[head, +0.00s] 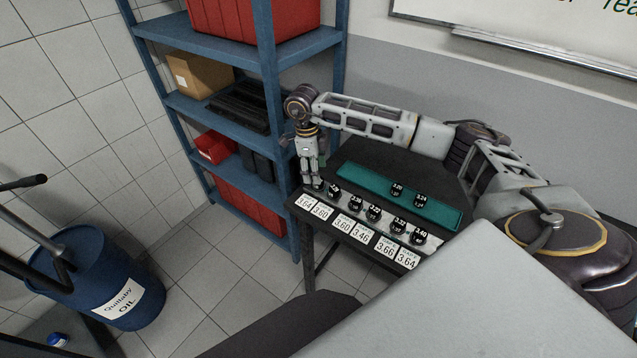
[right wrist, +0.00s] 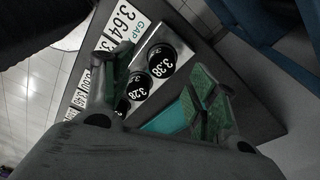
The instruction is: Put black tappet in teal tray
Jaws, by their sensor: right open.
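Several black tappets with white numbers stand in a row on a light metal strip; one is near the strip's left end (head: 334,189), another near its right end (head: 420,236). Two more black tappets (head: 397,188) sit in the teal tray (head: 360,181) behind the strip. My right gripper (head: 313,184) points down at the left end of the row, open. In the right wrist view its fingers (right wrist: 163,72) are spread, with a tappet marked 3.38 (right wrist: 161,62) and one marked 3.28 (right wrist: 138,87) appearing between them. No grasp shows. My left gripper is out of view.
White number cards (head: 343,223) line the front of the dark table (head: 372,150). A blue shelf (head: 268,190) with red bins and a cardboard box (head: 197,75) stands close to the left of my right gripper. A blue oil drum (head: 105,285) stands at the lower left.

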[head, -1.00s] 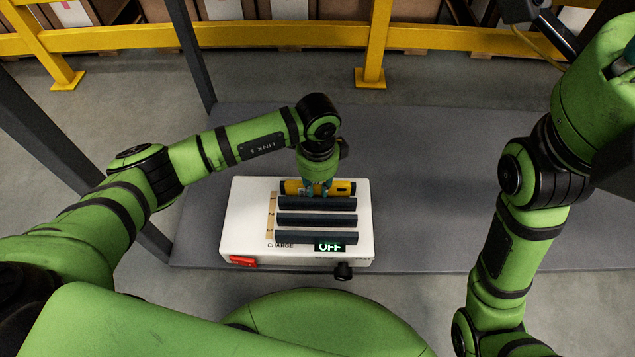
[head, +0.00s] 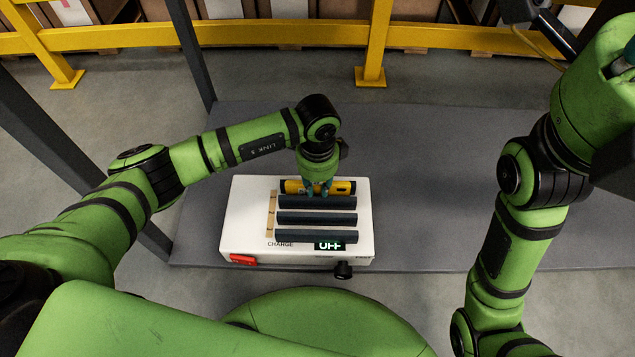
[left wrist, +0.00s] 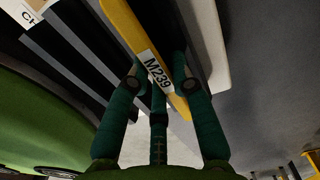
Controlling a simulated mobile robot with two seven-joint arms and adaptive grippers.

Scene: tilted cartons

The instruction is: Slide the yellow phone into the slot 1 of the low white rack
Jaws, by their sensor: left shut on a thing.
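The low white rack (head: 240,215) stands on the grey surface, with several dark parallel bars (head: 315,219) across its top. A tan strip (head: 271,215) runs along the bars' left ends. The yellow phone (head: 344,187) stands on edge along the far side of the farthest bar. My left gripper (head: 319,190) is shut on it from above, near its middle. In the left wrist view the teal fingers (left wrist: 157,85) close around the phone (left wrist: 124,24), beside its white M239 label. The phone's lower edge is hidden, so its depth cannot be told. My right gripper's fingers do not show.
The grey surface (head: 430,180) right of the rack is clear. A yellow rail (head: 300,37) and dark posts stand behind and left.

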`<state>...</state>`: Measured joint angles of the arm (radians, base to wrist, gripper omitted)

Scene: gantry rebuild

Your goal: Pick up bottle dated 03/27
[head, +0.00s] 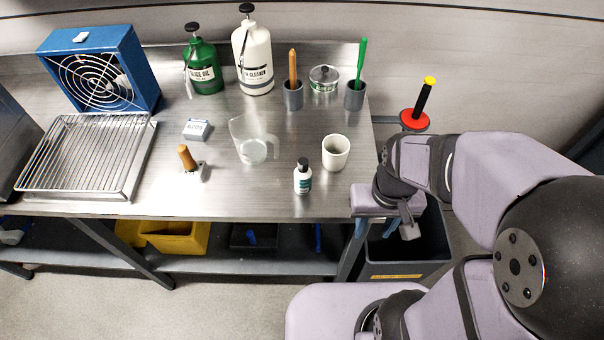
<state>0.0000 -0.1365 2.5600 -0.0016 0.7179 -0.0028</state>
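A small white bottle (303,184) with a black cap and a dark teal label stands upright near the front edge of the steel bench. Its label is too small to read, so no date shows. Two large pump bottles stand at the back: a green one (206,78) and a white one (256,70), with no readable date. My gripper (386,222) is at the bench's right front corner, right of the small bottle and apart from it. Its fingers point down and are partly hidden by its body, so I cannot tell how far apart they are.
A white cup (336,154) stands right behind the small bottle, with a clear beaker (252,150) to the left. A wooden-handled stamp (188,160) and small box (197,130) lie farther left. A dark bin (408,262) is below my gripper. The bench front between stamp and bottle is clear.

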____

Written exercise
Find the lines with the string "instruction" and reproduce them.

Reply to the task
The instruction is: Put black tappet in teal tray
The instruction is: Slide the yellow phone into the slot 1 of the low white rack

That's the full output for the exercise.